Apart from the car shed for the metro line 3, a part of the Aarey milk colony -- which adjoins the Sanjay Gandhi National Park -- will also be used to set up the Metro Bhavan, which will function as the nerve-centre for the 337-km network which is under construction

Amidst rising public anger, Chief Minister Devendra Fadnavis last Friday defended the move to hand over more forest land from Aarey saying there was a need to balance development and environmental concerns.

Having fallen behind New Delhi and Kolkata and also many other cities in terms of public infrastructure, the megapolis is witnessing an unprecedented pace of metro development with nodal agency MMRDA building 14 metro lines covering 337 km across the city at an investment of over Rs 1.25 lakh crore over the next decade.

The MMRDA has been facing flak from greens, locals and celebrities like Shraddha Kapoor who came forward to join the "Save Aarey" movement, after it proposed acquiring a part of the land for building a car shed for metro 3 and setting up the Metro Bhavan on a 20,387 sq mt plot.

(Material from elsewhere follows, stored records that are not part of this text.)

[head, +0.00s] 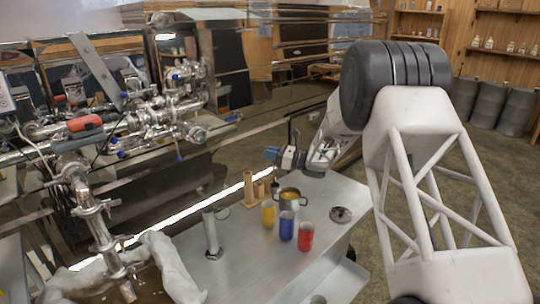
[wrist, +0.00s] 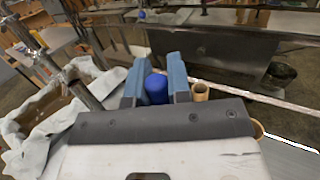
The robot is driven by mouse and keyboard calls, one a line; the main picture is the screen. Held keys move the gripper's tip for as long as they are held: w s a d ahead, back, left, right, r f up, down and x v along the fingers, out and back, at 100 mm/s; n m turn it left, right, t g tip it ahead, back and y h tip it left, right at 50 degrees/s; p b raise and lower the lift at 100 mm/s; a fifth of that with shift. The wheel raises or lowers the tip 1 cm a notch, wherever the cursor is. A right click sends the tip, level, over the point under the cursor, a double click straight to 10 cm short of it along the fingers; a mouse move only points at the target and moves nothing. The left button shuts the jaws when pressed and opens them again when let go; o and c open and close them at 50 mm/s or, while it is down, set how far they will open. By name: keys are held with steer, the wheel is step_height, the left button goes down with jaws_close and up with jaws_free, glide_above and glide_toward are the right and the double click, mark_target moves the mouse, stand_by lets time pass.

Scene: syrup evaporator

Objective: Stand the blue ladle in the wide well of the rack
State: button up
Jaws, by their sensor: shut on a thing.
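My gripper (head: 276,156) is shut on a bright blue piece (wrist: 156,88), which I take to be the blue ladle. It shows between the two grey-blue fingers in the wrist view; the rest of it is hidden. The gripper points left in the head view, above the table and clear of it. The tan rack (head: 249,192) stands below and a little left of it, with upright tubes of different heights. A round tan tube opening (wrist: 200,91), likely part of the rack, shows just right of the right finger in the wrist view. I cannot tell which well is wide.
Yellow (head: 268,214), blue (head: 287,225) and red (head: 306,237) cups stand in front of the rack, near a brass-coloured pot (head: 291,198). A dark round piece (head: 341,214) lies to the right. A metal tube (head: 211,233) stands at left. Steel piping (head: 130,130) fills the far left.

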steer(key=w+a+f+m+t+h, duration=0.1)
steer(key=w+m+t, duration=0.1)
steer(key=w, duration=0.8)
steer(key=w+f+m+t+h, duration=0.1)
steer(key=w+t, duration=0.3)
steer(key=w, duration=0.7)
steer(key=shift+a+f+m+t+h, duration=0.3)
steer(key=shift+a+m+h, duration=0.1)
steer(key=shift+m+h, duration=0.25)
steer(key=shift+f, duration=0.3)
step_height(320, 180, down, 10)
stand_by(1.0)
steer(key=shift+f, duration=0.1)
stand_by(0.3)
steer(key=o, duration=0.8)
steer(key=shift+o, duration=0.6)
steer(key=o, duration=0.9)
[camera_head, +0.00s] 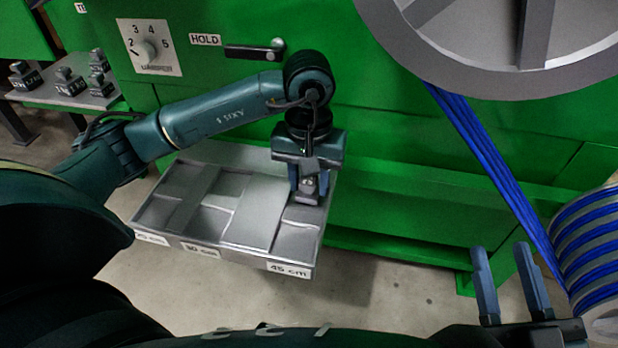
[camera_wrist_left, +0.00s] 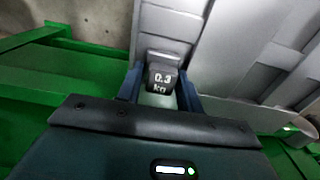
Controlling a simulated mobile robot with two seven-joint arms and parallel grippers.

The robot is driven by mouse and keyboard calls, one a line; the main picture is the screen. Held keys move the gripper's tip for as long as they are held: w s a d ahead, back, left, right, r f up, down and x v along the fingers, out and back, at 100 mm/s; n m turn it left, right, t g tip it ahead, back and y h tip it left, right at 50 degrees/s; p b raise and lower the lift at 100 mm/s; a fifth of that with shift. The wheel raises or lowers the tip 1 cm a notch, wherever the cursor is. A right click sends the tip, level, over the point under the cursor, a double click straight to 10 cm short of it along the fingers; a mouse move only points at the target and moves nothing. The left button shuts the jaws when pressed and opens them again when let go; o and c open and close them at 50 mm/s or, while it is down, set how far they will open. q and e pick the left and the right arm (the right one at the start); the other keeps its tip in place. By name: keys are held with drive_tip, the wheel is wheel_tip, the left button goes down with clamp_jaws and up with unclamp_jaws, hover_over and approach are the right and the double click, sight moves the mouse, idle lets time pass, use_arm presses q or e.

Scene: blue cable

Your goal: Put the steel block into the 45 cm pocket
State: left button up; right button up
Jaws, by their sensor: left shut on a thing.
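The steel block (camera_head: 308,186), a small dark weight, is marked 0.3 kg in the left wrist view (camera_wrist_left: 162,77). My left gripper (camera_head: 309,194) points down and is shut on it, with a blue finger on each side. The block is at the right end of the grey tray, at the back part of the pocket labelled 45 cm (camera_head: 296,238). I cannot tell whether it touches the pocket floor. My right gripper (camera_head: 500,250) is at the lower right, its two blue fingers apart and nothing between them.
The tray (camera_head: 232,250) has other pockets to the left, one labelled 30 cm. A green machine (camera_head: 400,130) with a dial (camera_head: 147,50) and a HOLD lever (camera_head: 255,52) stands behind. Several weights (camera_head: 70,80) sit on a shelf. Blue cable (camera_head: 480,145) runs to a spool (camera_head: 590,245).

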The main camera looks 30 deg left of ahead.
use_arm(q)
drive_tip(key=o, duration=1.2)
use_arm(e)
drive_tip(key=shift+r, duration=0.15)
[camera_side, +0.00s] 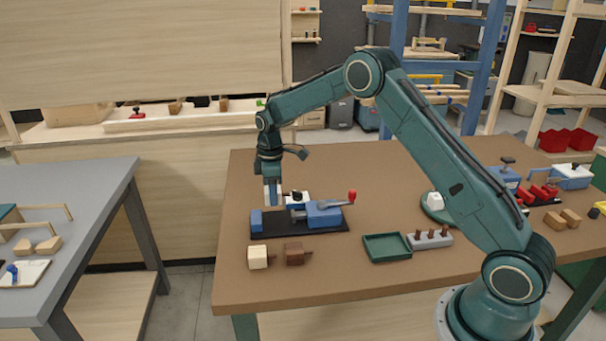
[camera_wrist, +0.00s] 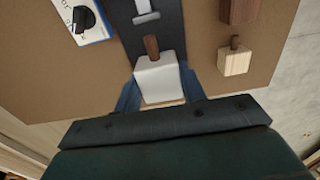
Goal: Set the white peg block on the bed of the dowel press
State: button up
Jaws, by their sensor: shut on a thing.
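The white peg block (camera_wrist: 157,82) is between the two blue fingers of my gripper (camera_wrist: 160,90) in the wrist view. Its brown peg points toward the silver ram (camera_wrist: 147,17) of the press. The dowel press (camera_side: 322,215) has a long black base, a blue body and a red-knobbed handle. In the side view my gripper (camera_side: 272,196) points down over the left part of the press, close to the blue end block (camera_side: 256,220). The held block is mostly hidden there by the fingers. I cannot tell whether it touches the bed.
A pale block (camera_side: 258,256) and a dark brown block (camera_side: 294,254) lie in front of the press. A white box with a black knob (camera_side: 296,197) stands just behind it. A green tray (camera_side: 387,247) and a grey peg rack (camera_side: 429,239) are to the right.

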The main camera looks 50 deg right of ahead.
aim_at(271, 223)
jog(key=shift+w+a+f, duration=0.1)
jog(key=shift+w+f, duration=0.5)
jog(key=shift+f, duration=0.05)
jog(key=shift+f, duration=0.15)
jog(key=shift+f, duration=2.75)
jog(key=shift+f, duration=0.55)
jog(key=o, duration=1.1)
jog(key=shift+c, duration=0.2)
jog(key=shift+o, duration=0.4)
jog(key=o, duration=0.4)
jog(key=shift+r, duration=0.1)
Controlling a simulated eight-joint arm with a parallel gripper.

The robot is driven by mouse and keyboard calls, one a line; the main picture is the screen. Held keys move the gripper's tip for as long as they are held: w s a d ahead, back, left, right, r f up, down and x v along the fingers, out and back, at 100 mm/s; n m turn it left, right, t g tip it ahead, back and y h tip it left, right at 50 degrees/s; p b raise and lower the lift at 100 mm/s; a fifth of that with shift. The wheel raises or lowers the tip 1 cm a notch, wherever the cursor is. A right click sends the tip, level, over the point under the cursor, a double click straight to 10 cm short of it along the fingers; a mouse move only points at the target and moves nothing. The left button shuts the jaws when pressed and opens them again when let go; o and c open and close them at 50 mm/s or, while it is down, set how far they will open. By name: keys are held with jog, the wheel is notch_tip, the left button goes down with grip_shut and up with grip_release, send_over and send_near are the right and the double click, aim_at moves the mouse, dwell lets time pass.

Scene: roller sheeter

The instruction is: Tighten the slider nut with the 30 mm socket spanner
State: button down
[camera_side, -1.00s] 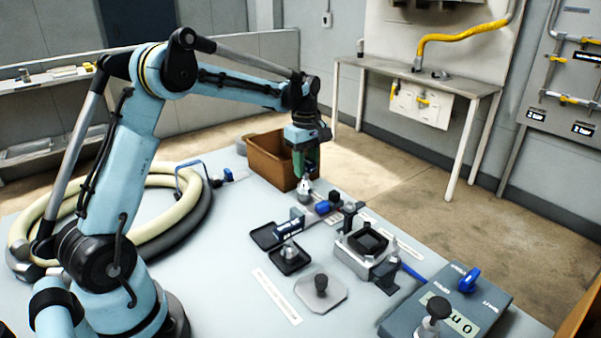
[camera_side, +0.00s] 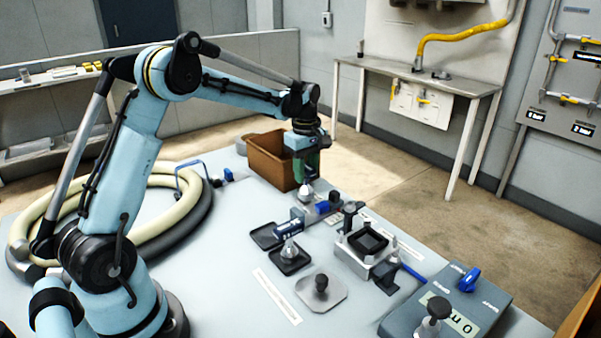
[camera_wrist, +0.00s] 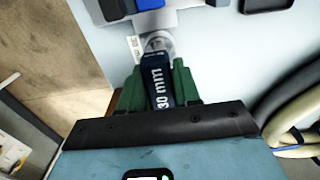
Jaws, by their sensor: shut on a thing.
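My gripper (camera_wrist: 161,85) has green fingers shut on the dark blue handle of the 30 mm socket spanner (camera_wrist: 159,90), whose "30 mm" label reads in the wrist view. Its pale metal socket end (camera_wrist: 158,43) points down at the grey sheeter part below. In the side view my gripper (camera_side: 306,165) is upright over the far end of the slider assembly (camera_side: 325,209), with the socket (camera_side: 306,193) low at its end block. The slider nut is hidden; I cannot tell how fully the socket sits on it.
A second dark-handled tool (camera_side: 288,229) stands in a black tray nearby. A brown bin (camera_side: 266,160) is behind my gripper. A square metal fixture (camera_side: 364,248), a plate with a black knob (camera_side: 321,290) and a grey control box (camera_side: 450,305) stand nearer. Coiled hoses (camera_side: 40,222) lie left.

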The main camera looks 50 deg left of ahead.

"MMRDA's demands are never-ending. We had opposed the carshed in the colony, which would result in felling thousands of trees. But the authorities didn't stop at that, they decided to set up the Metro Bhavan. We are not fighting the metro but our fight is to protect the forests and the green area of the city," environmentalist with the city-based NGO Vanashakti Stalin D told PTI.

Nearly 30 percent of the 3,166-acre Aarey Colony has already been leased out to various government bodies like a veterinary college, for police training and housing, the Film City, for animal husbandry and social forestry, among others.

'We are in the Endgame Now,’ reads one placard at Sunday's protest rally in Aarey Colony.

According to naturalist Shardul Bajikar, the plots that the government is seeking for the project have exotic trees and wildlife, which if cut will lead to major environmental imbalance. "Aarey is an active buffer for the protected areas of the national park. This landscape is a veritable green lung and must be protected as it is," he added.

Aarey, which is 3 km away from Sanjay Gandhi National Park, is also home to leopards.